Pictures do not belong in your copy. Repeat all the other data exactly.

_ _ _

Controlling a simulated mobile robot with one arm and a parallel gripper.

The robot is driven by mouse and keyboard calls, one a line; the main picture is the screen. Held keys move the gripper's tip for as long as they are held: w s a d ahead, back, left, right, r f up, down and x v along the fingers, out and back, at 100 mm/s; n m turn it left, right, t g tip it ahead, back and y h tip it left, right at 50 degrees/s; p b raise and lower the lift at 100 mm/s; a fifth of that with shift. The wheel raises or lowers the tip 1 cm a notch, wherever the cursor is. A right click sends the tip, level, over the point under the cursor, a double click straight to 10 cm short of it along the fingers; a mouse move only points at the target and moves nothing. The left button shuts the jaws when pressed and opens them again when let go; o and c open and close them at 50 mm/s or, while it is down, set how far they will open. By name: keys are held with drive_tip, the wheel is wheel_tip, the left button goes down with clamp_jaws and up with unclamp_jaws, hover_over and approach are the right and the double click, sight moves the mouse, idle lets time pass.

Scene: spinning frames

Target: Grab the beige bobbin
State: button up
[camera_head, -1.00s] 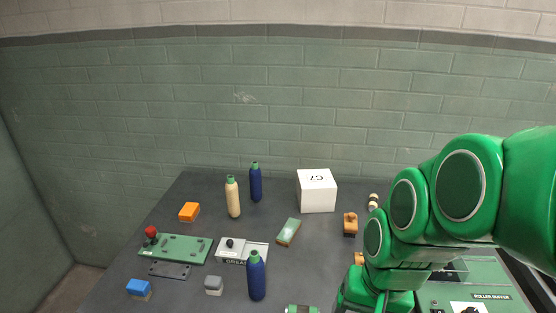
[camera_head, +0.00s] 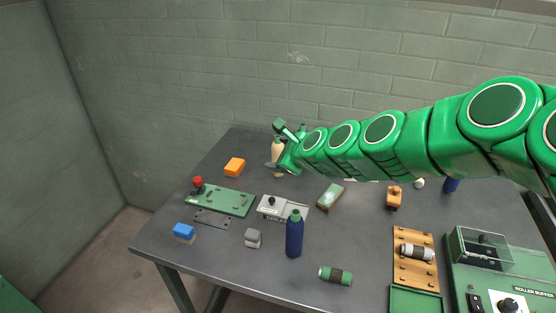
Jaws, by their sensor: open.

_ _ _

_ANSWER FOR THIS EXERCISE_:
Controlling a simulated mobile robot with one arm and a parallel gripper.

The robot is driven by mouse and keyboard calls, one a line; the main picture is the screen. Held keys move the gripper's tip for as long as they are held: w s a d ahead, back, left, right, r f up, down and x v along the fingers, out and back, at 100 mm/s; n m turn it left, right, t g tip it ahead, back and y h tip it left, right at 50 degrees/s; p b raise and lower the lift at 100 mm/s; a fifth of that with shift. The wheel raises or lowers the tip 1 cm a notch, wherever the cursor is. A right click sends the tip, level, over the point under the cursor, a double click straight to 10 cm short of it along the fingers; a mouse move only points at the target and moves nothing. The left button shuts the jaws when pressed and opens them again when let go; o and c open and close them at 50 mm/s or, while it is down, set how far they will open. By name: keys are held with drive_tip, the wheel is wheel_tip, the left button goes down with clamp_jaws and up with unclamp_jaws, hover_over and approach are the right and the double click, sight moves the mouse, idle lets time pass.

Scene: spinning frames

Target: Grab the beige bobbin
State: button up
[camera_head, -1.00s] 
[camera_head, +0.00s] 
Jaws, by their sensor: open.

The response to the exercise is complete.